VIFF 2020 – Moving On

The directorial debut from Korean director Yoon Dan-Bi is a stunning, sensitive portrayal of a family in transition. Okju lives with her father and younger brother and we meet them as they are packing into their van and leaving their apartment in the city. The camera leads them out of their neighbourhood amidst streets cluttered with unwanted furniture and trash.

They are moving out to the countryside to care for their grandfather, who spends his days alone, watering his garden in silence. Okju and her brother learn to adjust to their new surroundings, while Okju struggles with the complications of growing into a woman without her estranged mother. Eventually Okju’s aunt joins the family for the summer and plans are made for what to do with Grandpa and his home. It becomes apparent to Okju that she won’t be returning to her home in the city after the summer, causing more strain on their tenuous family ties.

Full of lived-in, nostalgic detail, Moving On has drawn comparisons to some of the greatest Asian family dramas. Yoon is obviously a cinephile and she doesn’t shy away from visually referencing Yasujiro Ozu or Edward Yang. Often this can come off as empty homage, but Yoon backs these aesthetics up with the deep understanding and love for her characters and their interpersonal relationships that those masters were known for. It’s hard to ignore the connections to a film like Yi Yi, but that she can assimilate such a specific film language and make it all her own shows a level of restraint rarely seen from first time directors.

A heart wrenching study of intergenerational dynamics and the long term effects caused by the absence of a loved one. Moving On is filled with an immense sadness about the transient nature of life, but the specifics of a lived experience and the understanding that things can and do change for the better show us that even the most painful moments of life can be positive and essential experiences through the lens of hindsight.

There is a sequence in the final act that transcends the boundaries of everything that came before and asks us to question our own concepts of fantasy and reality. Yoon draws very little attention to this moment, but it is a masterstroke in what is undoubtedly one of my favourite films of the year and one of the best directorial debuts in recent memory.

VIFF 2020 – Lapsis

Ray is a middle aged man down on his luck and struggling to take care of his younger brother who is suffering from a mysterious condition called “Omnia,” that leaves him fatigued and despondent. Desperate to make some money to pay for a questionable treatment, Ray takes on a job for a cabling company and sets out into a bizarro, sci-fi version of the modern day gig economy.

Armed with GPS “Medallions” and carts loaded with cable, hundreds of people crisscross through a forest, laying cable between large metal boxes that run the quantum computing network. With their handheld device, routes are bid on, a pace is set and breaks are handed out infrequently. Ray discovers is he able to make decent money, despite the strenuous work and seems to fall in with the rest of the cabling community, mostly young people setting up camps and sharing conspiracy theories.

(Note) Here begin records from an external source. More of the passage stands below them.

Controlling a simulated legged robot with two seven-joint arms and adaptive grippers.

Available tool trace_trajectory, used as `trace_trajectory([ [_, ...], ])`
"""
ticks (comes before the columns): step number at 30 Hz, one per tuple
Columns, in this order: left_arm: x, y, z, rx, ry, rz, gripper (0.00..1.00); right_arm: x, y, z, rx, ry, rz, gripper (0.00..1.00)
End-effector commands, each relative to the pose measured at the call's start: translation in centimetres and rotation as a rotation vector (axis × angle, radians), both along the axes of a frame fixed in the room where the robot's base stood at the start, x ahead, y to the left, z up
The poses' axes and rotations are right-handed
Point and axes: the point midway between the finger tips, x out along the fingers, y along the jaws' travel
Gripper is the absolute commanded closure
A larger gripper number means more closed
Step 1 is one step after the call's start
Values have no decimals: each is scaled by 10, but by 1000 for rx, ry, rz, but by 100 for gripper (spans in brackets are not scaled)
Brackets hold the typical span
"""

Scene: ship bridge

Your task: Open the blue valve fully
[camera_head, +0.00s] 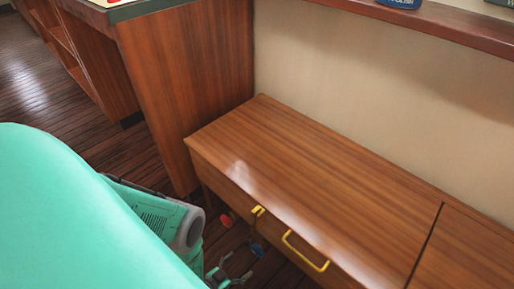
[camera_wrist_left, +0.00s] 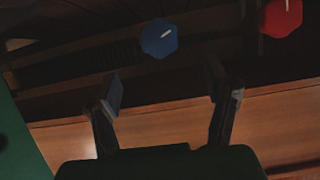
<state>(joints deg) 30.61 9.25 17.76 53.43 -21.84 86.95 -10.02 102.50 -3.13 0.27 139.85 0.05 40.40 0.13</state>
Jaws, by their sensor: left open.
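The blue valve (camera_wrist_left: 159,39) shows in the left wrist view as a dark blue knob with a pale mark, near the top middle. In the head view a small blue piece of it (camera_head: 257,249) shows low beside the cabinet front. My left gripper (camera_head: 228,274) is at the bottom of the head view, partly hidden by my green arm. In the left wrist view my left gripper (camera_wrist_left: 166,90) is open and empty, its fingers spread apart. The blue valve lies beyond the fingertips, between their lines, and appears apart from them. My right gripper is out of view.
A taller wooden unit (camera_head: 190,75) stands behind left. Floor is open at far left.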

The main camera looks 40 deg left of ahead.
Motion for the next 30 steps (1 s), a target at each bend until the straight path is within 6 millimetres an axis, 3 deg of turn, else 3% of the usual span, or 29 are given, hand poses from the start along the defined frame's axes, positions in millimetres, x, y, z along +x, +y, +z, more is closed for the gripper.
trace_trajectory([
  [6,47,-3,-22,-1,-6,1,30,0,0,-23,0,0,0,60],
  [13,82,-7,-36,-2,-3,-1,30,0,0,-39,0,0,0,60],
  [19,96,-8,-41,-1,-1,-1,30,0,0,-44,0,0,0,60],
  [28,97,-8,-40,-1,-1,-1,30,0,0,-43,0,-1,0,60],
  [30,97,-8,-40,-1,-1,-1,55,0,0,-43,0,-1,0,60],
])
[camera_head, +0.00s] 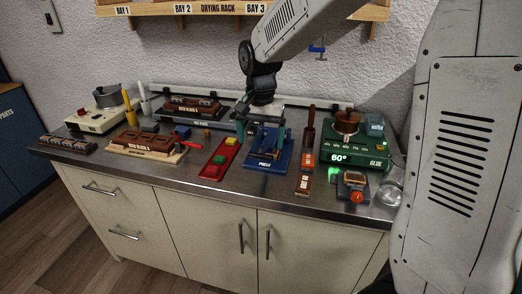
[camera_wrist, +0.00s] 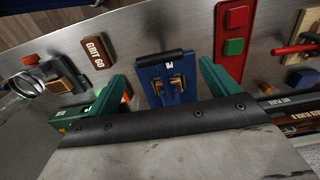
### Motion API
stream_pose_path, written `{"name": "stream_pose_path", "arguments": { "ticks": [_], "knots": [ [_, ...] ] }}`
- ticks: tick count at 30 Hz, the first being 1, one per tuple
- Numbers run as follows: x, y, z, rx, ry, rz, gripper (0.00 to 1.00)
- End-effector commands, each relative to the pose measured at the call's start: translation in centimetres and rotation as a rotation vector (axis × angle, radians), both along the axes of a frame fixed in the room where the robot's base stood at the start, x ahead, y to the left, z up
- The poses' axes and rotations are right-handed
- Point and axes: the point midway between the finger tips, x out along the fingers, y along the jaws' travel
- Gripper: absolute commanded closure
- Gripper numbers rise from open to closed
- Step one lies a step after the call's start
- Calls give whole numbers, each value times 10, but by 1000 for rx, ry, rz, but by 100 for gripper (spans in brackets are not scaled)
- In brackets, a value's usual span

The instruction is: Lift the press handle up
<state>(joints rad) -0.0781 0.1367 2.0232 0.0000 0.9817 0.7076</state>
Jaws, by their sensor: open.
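The blue press (camera_head: 263,161) stands on the steel counter, right of the middle. It also shows in the wrist view (camera_wrist: 157,91), with brass-coloured parts on its bed. Its handle, a dark bar (camera_wrist: 165,57), lies across the press's front end, low over the blue base. My gripper (camera_head: 259,144) is above the press and pointing down, with its two green fingers apart. In the wrist view the fingers stand to the left and right of the press, with nothing between them that they touch. The gripper body hides the back of the press.
Wooden key blocks (camera_head: 148,143) stand left. The drying rack (camera_head: 200,9) hangs above.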

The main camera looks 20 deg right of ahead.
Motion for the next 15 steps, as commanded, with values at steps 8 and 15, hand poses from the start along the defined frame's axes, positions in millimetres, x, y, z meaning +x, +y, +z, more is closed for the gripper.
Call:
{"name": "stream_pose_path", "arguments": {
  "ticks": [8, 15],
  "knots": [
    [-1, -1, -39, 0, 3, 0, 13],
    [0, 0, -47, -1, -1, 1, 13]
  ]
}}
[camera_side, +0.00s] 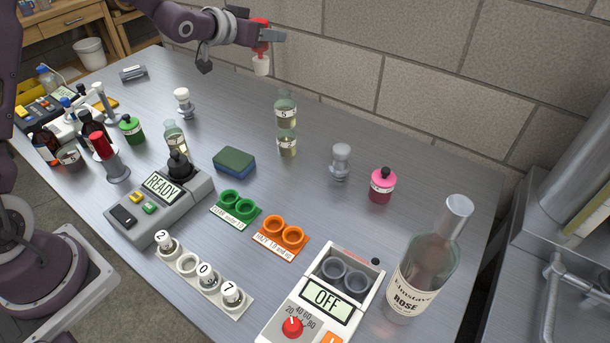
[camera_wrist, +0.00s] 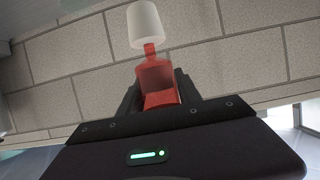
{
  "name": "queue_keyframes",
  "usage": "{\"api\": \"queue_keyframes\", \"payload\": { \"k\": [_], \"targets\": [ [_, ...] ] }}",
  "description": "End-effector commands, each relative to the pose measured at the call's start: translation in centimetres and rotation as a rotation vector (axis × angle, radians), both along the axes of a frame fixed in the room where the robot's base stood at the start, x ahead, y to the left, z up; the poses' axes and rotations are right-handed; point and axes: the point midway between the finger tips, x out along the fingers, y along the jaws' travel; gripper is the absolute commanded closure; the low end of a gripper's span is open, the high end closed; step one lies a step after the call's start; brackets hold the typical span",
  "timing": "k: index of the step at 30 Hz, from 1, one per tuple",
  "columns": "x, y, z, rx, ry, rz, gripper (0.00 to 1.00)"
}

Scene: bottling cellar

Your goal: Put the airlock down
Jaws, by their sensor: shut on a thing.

Eventually the circumstances through which Ray acquires his medallion come back to haunt him and he finds himself part of a grassroots organization to fight back against the CBLR corporation. I’ll admit that the film starts to lose it’s way in the final act, and perhaps the message is a bit on the nose, but the central performance by Dean Imperial grounds the film and helps to maintain the absurd, DIY tone. The relationship between the fantastic and realistic is really important here and as you grow accustomed to the strange rules of this not-so-distant future you realize that the world we live in is essentially the same.

The social commentary of Ken Loach through the lens of a slacker-indie film like Joel Potrykus’ Buzzard, with a surprisingly effective low-budget science fiction approach; Lapsis is a fun and promising debut and I look forward to whatever Noah Hutton comes up with next.